10 The 1939 Code was approved and published on Feb. 10, 1939. See 53 Stat. iii. The 1939 Code "is an enactment without change of the 1939 edition of the Codification of Internal Revenue Laws prepared by *** the staff of the Joint Committee on Internal Revenue Taxation, with the assistance of the Department of the Treasury and the Department of Justice." Id. The underlying bill was introduced in the House Committee on Ways and Means on Jan. 18, 1939. See id.

Deductions and credits allowed only if return filed.

Paragraph (2) of section 882(c) continues the substance of the rule contained in section 882(c)(1) of existing law that a foreign corporation is to receive the benefit of the allowable deductions only by filing a true and accurate return of its total income (including income subject to tax under section 881(a)); a technical amendment has been provided, however, to make clear that the return must also include the income derived from sources without the United States which is effectively connected with the conduct of a trade or business within the United States. This rule has also been extended to apply to credits against tax, such as the foreign tax credit, other than the credit provided by section 32 for tax withheld at the source or the credit provided by section 39 for certain users of gasoline and lubricating oil. As so amended, section 882(c)(2) is consistent with section 874(a) of the code, as amended by section 3(d) of the bill. [H. Rept. 1450, 89th Cong., 2d Sess. 90 (1966).]

As to the addition of section 882(d), the Senate committee report stated:

As a general rule, the bill provides that income of a nonresident alien or foreign corporation will be subject to the flat 30-percent (or lower treaty) rate if it is not effectively connected with the conduct of a trade or business within the United States. The regular individual or corporate rates apply to income which is effectively connected to the conduct of a U.S. trade or business. However, the foreigner may elect to treat real property income as if it were income effectively connected with a U.S. business. This is to permit the deductions attributable to this real property income to be deducted from it. *** [S. Rept. 1707, 89th Cong., 2d Sess. 19 (1966), 1966-2 C.B. 1059, 1071.]
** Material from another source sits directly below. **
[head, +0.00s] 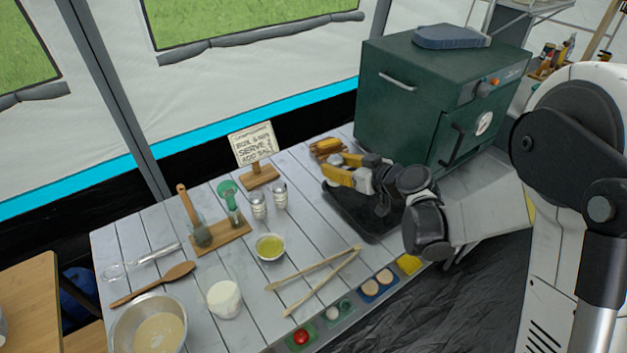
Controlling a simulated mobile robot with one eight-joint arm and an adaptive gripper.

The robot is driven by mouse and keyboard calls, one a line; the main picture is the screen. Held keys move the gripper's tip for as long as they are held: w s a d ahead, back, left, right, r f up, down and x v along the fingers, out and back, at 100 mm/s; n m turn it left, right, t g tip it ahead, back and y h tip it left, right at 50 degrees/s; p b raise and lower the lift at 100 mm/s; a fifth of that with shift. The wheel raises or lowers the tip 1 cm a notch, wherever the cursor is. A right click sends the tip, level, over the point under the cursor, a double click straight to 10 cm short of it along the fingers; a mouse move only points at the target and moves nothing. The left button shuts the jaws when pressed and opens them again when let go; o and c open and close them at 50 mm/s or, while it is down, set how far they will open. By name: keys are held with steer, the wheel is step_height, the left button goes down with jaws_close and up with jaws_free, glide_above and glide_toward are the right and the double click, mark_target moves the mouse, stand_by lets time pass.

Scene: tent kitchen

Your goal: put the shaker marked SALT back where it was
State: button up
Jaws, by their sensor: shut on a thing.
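Two small shakers with grey metal tops, the left shaker (258,205) and the right shaker (280,195), stand upright side by side on the white plank table (195,265). Their markings are too small to read, so I cannot tell whether either says SALT. My gripper (332,169), with yellow fingers, is to the right of and behind the shakers, over the left back part of a black tray (368,222). It is apart from both shakers. It is shut on something I cannot make out at this size.
A recipe sign (253,145) stands behind the shakers. A wooden holder (222,238) is left of them, a small yellow bowl (270,247) in front. A yellow block on a board (328,147) lies behind my gripper. A green oven (440,95) stands at right.

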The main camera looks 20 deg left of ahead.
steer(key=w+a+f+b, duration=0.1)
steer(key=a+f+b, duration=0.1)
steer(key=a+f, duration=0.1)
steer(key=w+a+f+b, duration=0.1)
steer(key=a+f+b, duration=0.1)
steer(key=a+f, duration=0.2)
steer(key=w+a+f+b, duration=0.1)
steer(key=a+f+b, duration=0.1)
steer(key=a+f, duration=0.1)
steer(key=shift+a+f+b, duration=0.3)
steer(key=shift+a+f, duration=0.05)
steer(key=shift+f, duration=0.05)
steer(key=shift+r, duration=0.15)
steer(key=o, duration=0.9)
Compare id. at 26, 1966–2 C.B. at 1076-1077, where the Senate committee noted as to nonresident aliens owning property in the United States that

Taxing income on real property at a flat 30-percent rate without the allowance of allocable deductions-which in the case of this type of income may be relatively large-may result in quite heavy tax burdens on this type of income. Your committee agrees with the House that the law in this area should be clarified and doubts whether the disallowance of deductions in such cases is appropriate. Moreover, the disallowance of deductions in such cases would tend to discourage foreign investment in U.S. realty.
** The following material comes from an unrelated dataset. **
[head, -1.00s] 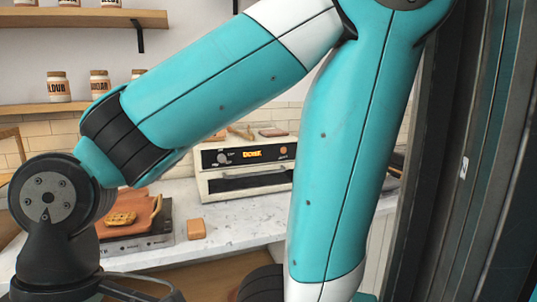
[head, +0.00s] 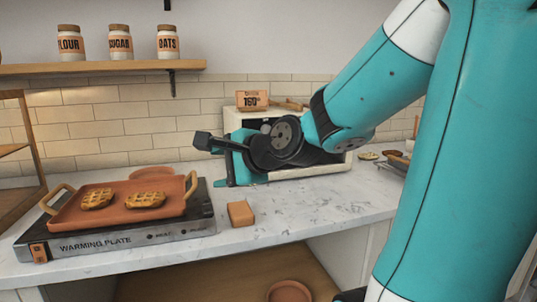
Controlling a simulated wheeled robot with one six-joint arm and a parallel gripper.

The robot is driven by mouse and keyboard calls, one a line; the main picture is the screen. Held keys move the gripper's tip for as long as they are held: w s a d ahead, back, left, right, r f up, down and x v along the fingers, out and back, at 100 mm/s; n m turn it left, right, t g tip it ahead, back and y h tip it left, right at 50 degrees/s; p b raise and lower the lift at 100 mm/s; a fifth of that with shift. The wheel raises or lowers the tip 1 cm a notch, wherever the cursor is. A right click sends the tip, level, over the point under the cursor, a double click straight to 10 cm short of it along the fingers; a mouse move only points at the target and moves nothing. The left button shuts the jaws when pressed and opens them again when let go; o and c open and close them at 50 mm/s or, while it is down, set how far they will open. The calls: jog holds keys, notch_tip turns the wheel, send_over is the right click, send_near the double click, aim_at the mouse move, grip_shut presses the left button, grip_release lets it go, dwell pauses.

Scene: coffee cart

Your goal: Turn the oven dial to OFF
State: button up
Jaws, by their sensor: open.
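The oven (head: 233,120) is a pale box standing on the counter against the tiled wall. My arm crosses in front of it and hides most of its front. The oven dial is hidden behind my wrist and gripper. My gripper (head: 212,162) is in front of the oven's left side, with its jaws apart and pointing left. I see nothing between the jaws. I cannot tell how far the gripper stands from the oven front.
A warming plate (head: 130,240) bears an orange tray (head: 72,213) with two waffles. An orange block (head: 240,213) lies on the marble counter (head: 305,213). A small "160°" sign (head: 252,100) stands on the oven. A shelf (head: 100,68) holds jars. Clear counter lies right of the block.

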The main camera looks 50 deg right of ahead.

2. Section 217 of the Revenue Act of 1918

a. Overview

Ten years before the Revenue Act of 1928, 45 Stat. 791, Congress enacted in section 217 of the Revenue Act of 1918, ch. 18, 40 Stat. 1069, a provision applicable to nonresident

aliens. This provision was substantially similar to section 233 of the Revenue Act of 1928, except that section 217 used the words "nonresident alien individual" rather than the words "foreign corporation". Section 217 of the Revenue Act of 1918 provided:

NONRESIDENT ALIENS-ALLOWANCE OF DEDUCTIONS AND CREDITS.

Sec. 217. That a nonresident alien individual shall receive the benefit of the deductions and credits allowed in this title only by filing or causing to be filed with the collector a true and accurate return of his total income received from all sources corporate or otherwise in the United States, in the manner prescribed by this title, including therein all the information which the Commissioner may deem necessary for the calculation of such deductions and credits: ***

Section 217 of the Revenue Act of 1918 was reenacted in subsequent revenue acts, see, e.g., Revenue Act of 1924, ch. 234, sec. 217(g), 43 Stat. 275; Revenue Act of 1926, ch. 27, sec. 217(g), 44 Stat. 32; Revenue Act of 1928, ch. 852, sec. 215(a), 45 Stat. 848; Revenue Act of 1932, ch. 208, sec. 215(a), 47 Stat. 229, and was codified in the 1939 Code as section 215(a), ch. 2, 53 Stat. 77. It was recodified in the 1954 Code as section 874(a), 68A Stat. 281. Section 874 of the 1954 Code was identical in substance with sections 215 and 216 of the 1939 Code, H. Rept. 1337, supra at A245, and is virtually identical to section 882(c)(2) except that the latter section uses the words "foreign corporation" instead of the words "nonresident alien individual".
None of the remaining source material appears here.